18 dezembro 2008

Deveria saber a laranja

Ninguém pode escrever livros se não souber descrever a forma como tira a casca da laranja em 9 fatias imperfeitas e depois lhe despe a pele mais branca e separa os gomos e sente o sumo na boca antes de escorrer pelos pulsos. Uma gota de sumo aquecida no fogo da lenha que arde laranja nas costas. Outro pingo junto ao cotovelo. Mas a pele grossa, das laranjas doces do pomar do alentejo que se penduram nos ramos daquele corredor de laranjeiras que parte da nespereira e continua para lá da última esquina do casão. A pele grossa tão grossa que por baixo a laranja é só uma metade. Uma metade redonda de sumo e mel, pequena como se lhe despissem o Inverno que a viu nascer. Grossa, a pele da laranja branca, a esconder-se por baixo das unhas. As laranjas descascam-se com as mãos, os dedos a desembrulhar os gomos ainda juntos, e depois separados. Separo os gomos. Não, quem escreve livros separa os gomos e sente o sumo na boca e a escorrer nos pulsos. A boca e os pulsos peganhentos e as unhas com pedaços de pele e o cheiro ácido da casca.

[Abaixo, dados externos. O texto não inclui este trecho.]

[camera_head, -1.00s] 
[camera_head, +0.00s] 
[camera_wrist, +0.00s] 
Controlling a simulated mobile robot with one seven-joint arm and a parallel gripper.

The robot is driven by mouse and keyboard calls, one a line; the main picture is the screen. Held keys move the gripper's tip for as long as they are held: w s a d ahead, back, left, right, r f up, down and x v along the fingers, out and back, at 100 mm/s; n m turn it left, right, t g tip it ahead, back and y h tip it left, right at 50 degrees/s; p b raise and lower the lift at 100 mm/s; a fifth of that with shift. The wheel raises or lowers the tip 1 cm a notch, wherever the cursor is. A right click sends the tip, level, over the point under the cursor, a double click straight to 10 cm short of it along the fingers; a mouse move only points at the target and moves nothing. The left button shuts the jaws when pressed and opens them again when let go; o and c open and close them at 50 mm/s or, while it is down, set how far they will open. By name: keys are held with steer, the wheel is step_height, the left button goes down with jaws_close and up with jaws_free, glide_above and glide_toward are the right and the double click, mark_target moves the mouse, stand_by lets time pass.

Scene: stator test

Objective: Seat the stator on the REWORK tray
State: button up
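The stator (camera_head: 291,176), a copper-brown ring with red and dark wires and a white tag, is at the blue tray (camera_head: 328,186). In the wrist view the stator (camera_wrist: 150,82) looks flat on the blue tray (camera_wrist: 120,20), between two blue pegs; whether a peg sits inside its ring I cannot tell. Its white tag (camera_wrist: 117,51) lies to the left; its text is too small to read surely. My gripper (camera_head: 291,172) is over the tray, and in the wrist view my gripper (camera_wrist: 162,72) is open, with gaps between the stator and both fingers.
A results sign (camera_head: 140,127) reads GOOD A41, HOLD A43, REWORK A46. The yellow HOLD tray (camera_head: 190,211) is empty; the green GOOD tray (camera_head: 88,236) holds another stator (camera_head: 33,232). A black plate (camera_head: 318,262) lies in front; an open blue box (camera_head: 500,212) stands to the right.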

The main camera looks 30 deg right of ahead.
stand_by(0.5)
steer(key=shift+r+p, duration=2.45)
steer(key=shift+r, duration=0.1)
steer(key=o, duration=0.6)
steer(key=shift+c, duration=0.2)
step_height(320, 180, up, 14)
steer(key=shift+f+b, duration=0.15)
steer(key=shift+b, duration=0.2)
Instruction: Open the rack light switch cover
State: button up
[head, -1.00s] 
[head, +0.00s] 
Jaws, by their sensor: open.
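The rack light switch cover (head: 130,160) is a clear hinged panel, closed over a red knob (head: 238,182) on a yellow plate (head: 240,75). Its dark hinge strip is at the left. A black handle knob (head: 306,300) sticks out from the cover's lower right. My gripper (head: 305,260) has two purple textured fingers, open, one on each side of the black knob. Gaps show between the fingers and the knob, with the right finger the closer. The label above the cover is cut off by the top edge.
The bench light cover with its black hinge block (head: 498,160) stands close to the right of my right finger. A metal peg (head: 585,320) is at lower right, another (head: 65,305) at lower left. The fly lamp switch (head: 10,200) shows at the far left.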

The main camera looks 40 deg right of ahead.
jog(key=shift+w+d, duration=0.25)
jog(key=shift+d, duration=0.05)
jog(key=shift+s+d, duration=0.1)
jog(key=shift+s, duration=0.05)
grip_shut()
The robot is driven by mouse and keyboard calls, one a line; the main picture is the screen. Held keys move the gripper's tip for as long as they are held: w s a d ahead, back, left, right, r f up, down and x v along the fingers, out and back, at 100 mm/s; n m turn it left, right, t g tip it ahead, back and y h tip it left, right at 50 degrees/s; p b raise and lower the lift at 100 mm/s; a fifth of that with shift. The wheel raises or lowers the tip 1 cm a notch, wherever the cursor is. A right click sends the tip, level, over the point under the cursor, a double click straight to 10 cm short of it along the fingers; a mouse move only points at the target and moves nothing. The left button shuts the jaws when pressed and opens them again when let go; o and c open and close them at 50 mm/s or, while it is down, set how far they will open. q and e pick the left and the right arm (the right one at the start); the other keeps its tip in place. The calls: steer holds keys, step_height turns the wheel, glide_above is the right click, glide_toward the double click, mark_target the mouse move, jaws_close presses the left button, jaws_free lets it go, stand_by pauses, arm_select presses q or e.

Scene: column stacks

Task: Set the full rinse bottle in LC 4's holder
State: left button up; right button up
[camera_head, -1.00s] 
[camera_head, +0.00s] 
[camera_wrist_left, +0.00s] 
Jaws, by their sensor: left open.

A laranja fresca, a multiplicar-se em gomos por baixo da pele. A laranja a fazer-se ameaça. Toda a gente descreve a laranja em quartos de lua e eu não quero. Quando a trincar apresso o fim. Laranja-onda-de-sumo-entre-os-dentes. Sabe exactamente à cor que tem. Não ponhas as mãos na boca, sobretudo agora. Junta os troncos, equilibra-os e malabarista-os para não arrefeceres. Passo as mãos nos pés. Gelados. A mesma música em repeat. Eu continuo a cantá-la baixinho. Comi três laranjas hoje mas não sei como explicar que o prazer começa quando entrego o corpo ao ritual de despir cascas no chão. Levo para a cama o cheiro a cascas e sumo. A lareira continua a arder, nas costas de quem escreve os livros que eu não escrevo.